I’m not saying we don’t criticize these expenses. I’m saying the CBC’s focus makes no sense.

Yu’s $242 stay at the Treasure Cove Casino is also a bit overstated. Sure, he could have went home for the night, but minus the cost of the cab ride home and back for his morning meeting, that mistake cost us probably $160. 

That’s not much meat for a political feeding frenzy, either. And if the story is a dud to begin with, you can’t really go after how he screwed up his response.

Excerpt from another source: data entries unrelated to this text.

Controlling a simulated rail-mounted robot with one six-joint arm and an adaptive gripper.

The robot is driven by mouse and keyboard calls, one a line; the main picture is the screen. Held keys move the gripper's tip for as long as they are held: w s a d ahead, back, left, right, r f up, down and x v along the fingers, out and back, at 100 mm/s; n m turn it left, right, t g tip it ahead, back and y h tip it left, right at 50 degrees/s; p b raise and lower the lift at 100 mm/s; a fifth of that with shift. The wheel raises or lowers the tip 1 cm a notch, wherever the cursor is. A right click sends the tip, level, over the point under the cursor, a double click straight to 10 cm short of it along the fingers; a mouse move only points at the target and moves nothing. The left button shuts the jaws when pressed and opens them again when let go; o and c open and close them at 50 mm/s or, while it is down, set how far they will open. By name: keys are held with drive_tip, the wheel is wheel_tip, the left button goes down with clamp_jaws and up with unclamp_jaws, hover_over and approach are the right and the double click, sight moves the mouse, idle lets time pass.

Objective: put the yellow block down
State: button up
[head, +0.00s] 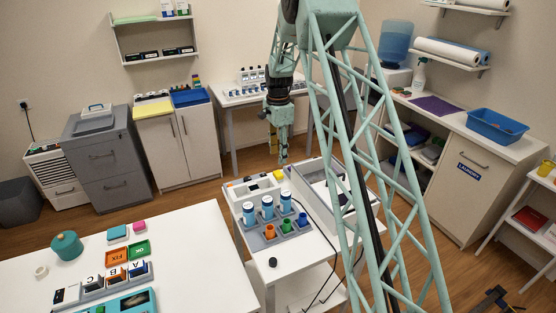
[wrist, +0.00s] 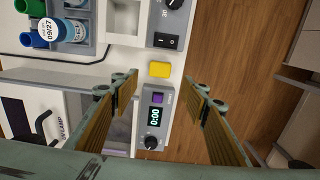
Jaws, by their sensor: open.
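The yellow block (head: 279,174) lies at the far edge of the white trolley top. In the wrist view the yellow block (wrist: 159,69) rests on a pale surface between a black rocker switch and a timer panel. My gripper (head: 279,159) is above that end of the trolley. In the wrist view my gripper (wrist: 160,86) is open, its two fingers wide apart with nothing between them touching either pad. The block shows just beyond the fingertips, apart from them.
A timer (wrist: 155,117) reading 0:00 and a rocker switch (wrist: 165,41) flank the block. A grey rack (head: 273,236) with labelled jars and coloured cups stands nearer on the trolley. An open grey case (head: 370,207) is to the right. Wooden floor lies beyond the trolley edge.

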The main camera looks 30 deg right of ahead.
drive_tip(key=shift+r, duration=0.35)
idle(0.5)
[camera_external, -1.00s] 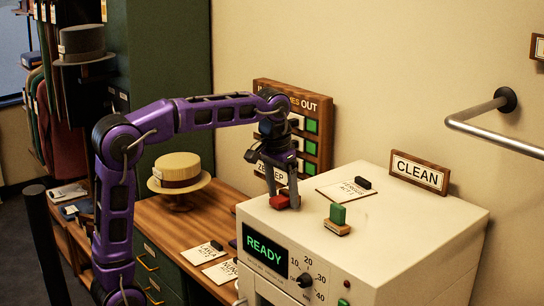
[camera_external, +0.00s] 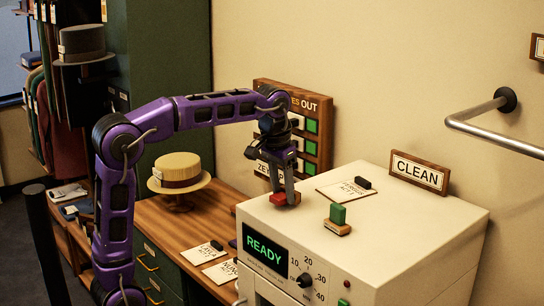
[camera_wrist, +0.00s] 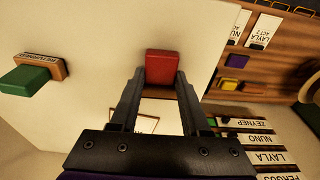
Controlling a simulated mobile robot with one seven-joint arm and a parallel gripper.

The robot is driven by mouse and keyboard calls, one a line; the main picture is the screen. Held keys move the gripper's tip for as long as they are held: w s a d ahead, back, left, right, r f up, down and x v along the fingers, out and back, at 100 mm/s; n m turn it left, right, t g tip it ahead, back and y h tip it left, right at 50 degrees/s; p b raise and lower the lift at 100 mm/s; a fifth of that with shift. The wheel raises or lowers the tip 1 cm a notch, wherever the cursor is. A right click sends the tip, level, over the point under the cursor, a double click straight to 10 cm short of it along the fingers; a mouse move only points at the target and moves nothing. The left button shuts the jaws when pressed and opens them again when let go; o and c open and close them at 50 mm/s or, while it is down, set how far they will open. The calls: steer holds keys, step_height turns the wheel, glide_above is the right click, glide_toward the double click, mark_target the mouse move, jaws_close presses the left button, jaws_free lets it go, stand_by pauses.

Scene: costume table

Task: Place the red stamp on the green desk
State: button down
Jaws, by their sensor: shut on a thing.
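The red stamp (camera_external: 279,199) is at the left part of the white machine's top, under my gripper (camera_external: 285,198). In the wrist view the red stamp (camera_wrist: 162,67) sits between the fingertips of my gripper (camera_wrist: 160,80), which is shut on it. I cannot tell whether the stamp still touches the machine top. The desk (camera_external: 180,222) has a wooden top and dark green drawers, and stands left of the machine; papers lie on it.
The white machine (camera_external: 440,215) carries a green stamp (camera_external: 338,215), a paper with a black piece (camera_external: 347,189) and a CLEAN sign (camera_external: 419,172). A straw hat (camera_external: 179,170) stands on the desk. A name board (camera_external: 312,128) leans at the wall behind. Bare wood shows in front of the hat.

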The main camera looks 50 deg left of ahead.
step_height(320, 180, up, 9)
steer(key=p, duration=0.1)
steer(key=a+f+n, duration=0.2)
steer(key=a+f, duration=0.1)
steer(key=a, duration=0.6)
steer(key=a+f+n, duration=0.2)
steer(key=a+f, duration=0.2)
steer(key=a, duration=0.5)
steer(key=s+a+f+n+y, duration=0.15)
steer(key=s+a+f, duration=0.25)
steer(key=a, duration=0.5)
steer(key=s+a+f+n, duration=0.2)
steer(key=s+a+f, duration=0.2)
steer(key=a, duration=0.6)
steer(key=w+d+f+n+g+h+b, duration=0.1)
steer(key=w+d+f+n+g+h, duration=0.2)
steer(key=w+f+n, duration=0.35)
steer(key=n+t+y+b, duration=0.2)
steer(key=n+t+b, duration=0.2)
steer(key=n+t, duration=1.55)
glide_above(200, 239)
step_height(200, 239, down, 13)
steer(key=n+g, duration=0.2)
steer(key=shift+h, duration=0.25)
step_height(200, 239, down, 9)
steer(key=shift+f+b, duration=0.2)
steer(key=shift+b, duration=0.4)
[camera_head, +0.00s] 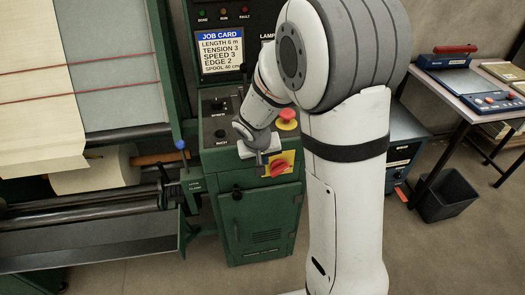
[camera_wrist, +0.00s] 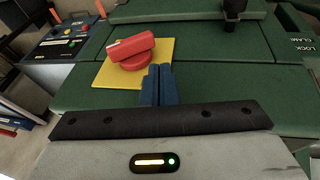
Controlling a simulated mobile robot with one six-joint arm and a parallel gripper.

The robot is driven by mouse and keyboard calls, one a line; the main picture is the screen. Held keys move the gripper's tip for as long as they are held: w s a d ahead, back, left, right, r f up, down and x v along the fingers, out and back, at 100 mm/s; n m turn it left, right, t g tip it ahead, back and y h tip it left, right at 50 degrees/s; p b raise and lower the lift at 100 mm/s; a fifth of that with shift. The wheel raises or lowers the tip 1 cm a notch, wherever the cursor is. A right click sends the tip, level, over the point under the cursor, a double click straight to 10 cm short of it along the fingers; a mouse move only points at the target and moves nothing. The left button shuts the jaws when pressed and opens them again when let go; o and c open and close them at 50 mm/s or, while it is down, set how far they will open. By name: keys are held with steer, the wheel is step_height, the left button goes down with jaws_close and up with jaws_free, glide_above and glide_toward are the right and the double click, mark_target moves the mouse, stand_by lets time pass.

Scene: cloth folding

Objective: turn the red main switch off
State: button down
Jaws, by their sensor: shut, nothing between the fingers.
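The red main switch (camera_head: 279,168) is a rotary knob on a square yellow plate on the green machine cabinet's front. In the wrist view the red knob (camera_wrist: 130,52) shows its bar handle lying nearly level, tilted up to the right. The yellow plate (camera_wrist: 105,75) shows around it. My gripper (camera_head: 263,160) is at the left edge of the plate in the head view. In the wrist view its blue fingers (camera_wrist: 158,75) are together and empty, their tips close beside the knob. I cannot tell whether they touch it.
A red mushroom button (camera_head: 287,115) on a yellow base sits above on the sloped panel, beside black knobs (camera_head: 220,133). A job card (camera_head: 221,52) is behind. A blue-handled lever (camera_head: 180,145) stands at left. A side table (camera_head: 470,90) and black bin (camera_head: 446,195) are at right.

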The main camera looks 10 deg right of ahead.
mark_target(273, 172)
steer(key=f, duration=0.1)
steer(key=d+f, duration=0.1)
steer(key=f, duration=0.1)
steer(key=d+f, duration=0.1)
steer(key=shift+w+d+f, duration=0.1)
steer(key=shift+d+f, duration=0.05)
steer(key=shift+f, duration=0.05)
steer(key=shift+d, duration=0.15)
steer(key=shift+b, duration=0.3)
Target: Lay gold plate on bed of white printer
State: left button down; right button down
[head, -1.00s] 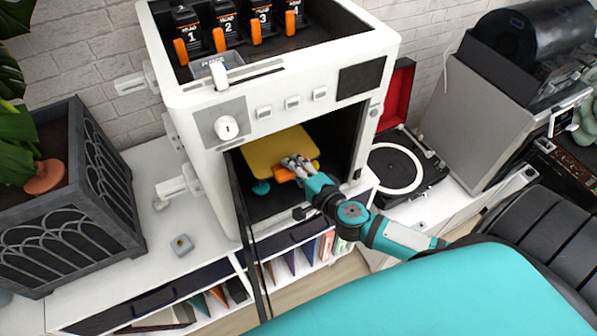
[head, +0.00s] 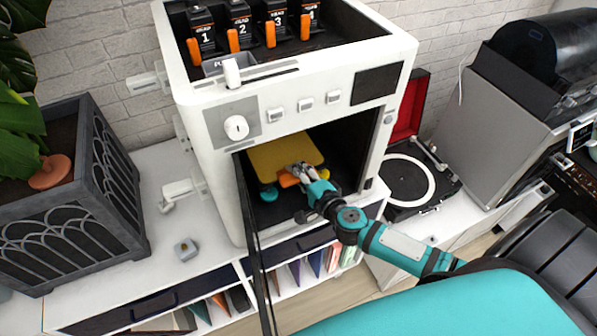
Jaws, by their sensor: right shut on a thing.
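The white printer (head: 222,190) stands on a white shelf unit, its front chamber open. The gold plate (head: 283,152) is inside the chamber, roughly level. My right gripper (head: 298,172) reaches in from the front right and is shut at the plate's near edge, where an orange part (head: 288,180) shows. The fingertips partly cover that edge. A teal knob (head: 269,193) and a yellow one show below the plate. Whether the plate touches the bed beneath it I cannot tell. My left gripper is not in view.
The dark printer door (head: 257,245) hangs open at the chamber's left side. A record player (head: 405,180) stands close on the right. A planter (head: 75,190) and a small grey block (head: 186,249) are on the left.

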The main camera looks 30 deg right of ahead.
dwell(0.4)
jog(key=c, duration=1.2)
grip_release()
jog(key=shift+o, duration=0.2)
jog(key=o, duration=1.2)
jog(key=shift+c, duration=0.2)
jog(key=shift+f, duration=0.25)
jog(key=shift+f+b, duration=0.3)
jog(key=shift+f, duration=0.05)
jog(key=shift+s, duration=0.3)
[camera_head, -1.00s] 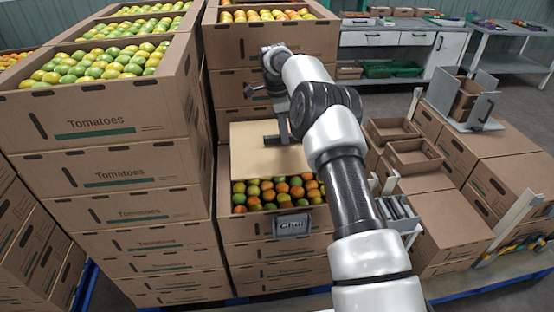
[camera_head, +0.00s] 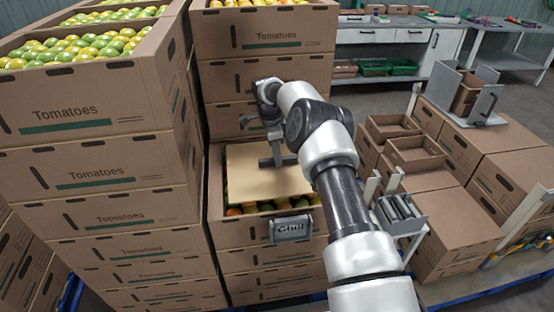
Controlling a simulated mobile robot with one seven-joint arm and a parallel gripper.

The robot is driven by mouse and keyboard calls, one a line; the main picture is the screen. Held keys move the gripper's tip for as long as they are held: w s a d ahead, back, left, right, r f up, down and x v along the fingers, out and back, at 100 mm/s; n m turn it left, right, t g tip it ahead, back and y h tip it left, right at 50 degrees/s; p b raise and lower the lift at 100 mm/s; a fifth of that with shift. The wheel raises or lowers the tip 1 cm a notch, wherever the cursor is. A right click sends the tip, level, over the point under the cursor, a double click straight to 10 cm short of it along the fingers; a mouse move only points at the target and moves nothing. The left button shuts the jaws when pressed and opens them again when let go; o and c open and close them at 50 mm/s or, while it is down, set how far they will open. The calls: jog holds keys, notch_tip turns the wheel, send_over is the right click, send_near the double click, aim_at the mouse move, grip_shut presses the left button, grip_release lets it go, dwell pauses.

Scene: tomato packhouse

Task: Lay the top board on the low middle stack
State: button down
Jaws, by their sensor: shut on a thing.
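The top board (camera_head: 262,184) is a flat tan sheet over the open tomato box of the low middle stack (camera_head: 236,236). It covers most of the fruit. A strip of red, orange and green tomatoes (camera_head: 262,207) shows along the front edge. My gripper (camera_head: 277,162) is shut on the board near its back right part; the fingertips are partly hidden. I cannot tell whether the board rests on the box rim or hangs just above it.
A taller tomato stack (camera_head: 90,181) stands close on the left. Another tall stack (camera_head: 268,78) rises right behind. Workbenches (camera_head: 400,35) stand at the back.

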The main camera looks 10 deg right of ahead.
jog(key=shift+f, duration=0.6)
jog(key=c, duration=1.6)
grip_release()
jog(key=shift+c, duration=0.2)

The reality of the situation is voters propelled an unwelcome outsider into the heart of City Hall, a broken, secretive institution that longs for a return to the halcyon days of Lyn Hall when administration and council held hands in a functional but frivolous union of incompetence and waste.

Remember those days?

Probably not if the CBC was your source of news. They barely covered it.

Whether or not Mayor Yu is worthy of re-election remains to be seen.

The question right now is whether our local CBC is aware of the deepening institutional rot in our society, or if they are simply another part of it, pulling out the knives only when those rotten institutions stand to benefit, and remaining silent when they don’t.

James Steidle is a Prince George writer.